E não é mais fácil remeter a droga através de cartas impregnadas (que depois, sujeitas a uma determinada temperatura, devolvem o estupefaciente ao seu estado inicial) ou dentro de maços de cigarros, uma vez que o recurso a cães devidamente treinados resulta quase sempre na descoberta.Apesar de existirem guardas que defendem que é melhor deixar passar algum tipo de estupefaciente para as cadeias (normalmente haxixe) porque isso permite com que muitos presos tenham um comportamento mais calmo, a verdade é que as apreensões de droga ainda são frequentes nas cadeias.
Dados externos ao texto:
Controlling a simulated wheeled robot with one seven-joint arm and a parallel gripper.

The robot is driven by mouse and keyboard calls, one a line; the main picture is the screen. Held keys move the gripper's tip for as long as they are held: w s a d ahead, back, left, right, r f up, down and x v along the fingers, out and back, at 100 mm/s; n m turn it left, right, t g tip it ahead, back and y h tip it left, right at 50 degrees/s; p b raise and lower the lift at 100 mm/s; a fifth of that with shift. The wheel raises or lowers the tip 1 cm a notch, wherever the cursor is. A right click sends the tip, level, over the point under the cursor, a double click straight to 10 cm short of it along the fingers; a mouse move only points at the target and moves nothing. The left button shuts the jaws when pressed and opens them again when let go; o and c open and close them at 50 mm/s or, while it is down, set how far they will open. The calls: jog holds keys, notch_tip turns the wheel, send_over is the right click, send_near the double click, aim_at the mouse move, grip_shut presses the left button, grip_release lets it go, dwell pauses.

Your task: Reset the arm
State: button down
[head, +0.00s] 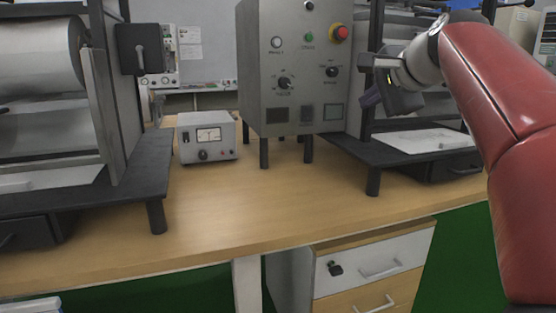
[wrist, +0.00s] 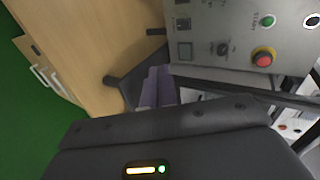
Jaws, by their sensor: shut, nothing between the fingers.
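My gripper (head: 371,97) is at the end of my red arm, at the right of the head view. It is raised above the desk, in front of the right-hand machine and to the right of the grey control box (head: 290,65). In the wrist view the two purple-grey fingers of my gripper (wrist: 157,72) lie side by side, closed, with nothing held. The control box also shows at the top right of the wrist view (wrist: 232,50). It carries a red emergency button (head: 339,33), a green button and several knobs.
A small grey meter box (head: 207,137) stands on the wooden desk (head: 240,205). A roller machine (head: 45,70) on a dark stand is at the left, another stand (head: 400,150) at the right. A drawer unit (head: 375,265) is below. The desk's front middle is clear.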

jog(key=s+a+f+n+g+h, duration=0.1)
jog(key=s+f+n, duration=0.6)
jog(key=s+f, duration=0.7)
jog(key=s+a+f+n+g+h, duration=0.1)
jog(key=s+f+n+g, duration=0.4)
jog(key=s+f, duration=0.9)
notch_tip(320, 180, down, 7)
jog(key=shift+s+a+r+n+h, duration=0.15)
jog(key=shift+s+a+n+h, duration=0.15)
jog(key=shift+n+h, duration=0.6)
Já não se chega ao final de cada ano com cinco quilos confiscados, porque já ninguém arrisca introduzir de uma só vez dezenas de doses individuais (uma dose de heroína corresponde a 0,2 gramas enquanto que a dose de heroína ou de cocaína tem o peso de 0,1 gramas), mas ainda há pequenas porções que se escondem em lombadas de livros (dissimulam-se os cheiros recorrendo a outros mais intensos como por exemplo os perfumes), nas costuras de algum tipo de vestuário e até nas costuras das linguetas dos ténis ou, caso haja paciência para tanto, entrançando pequenas porções entre um atacador que antes se desfiou. A necessidade aguça mesmo o engenho.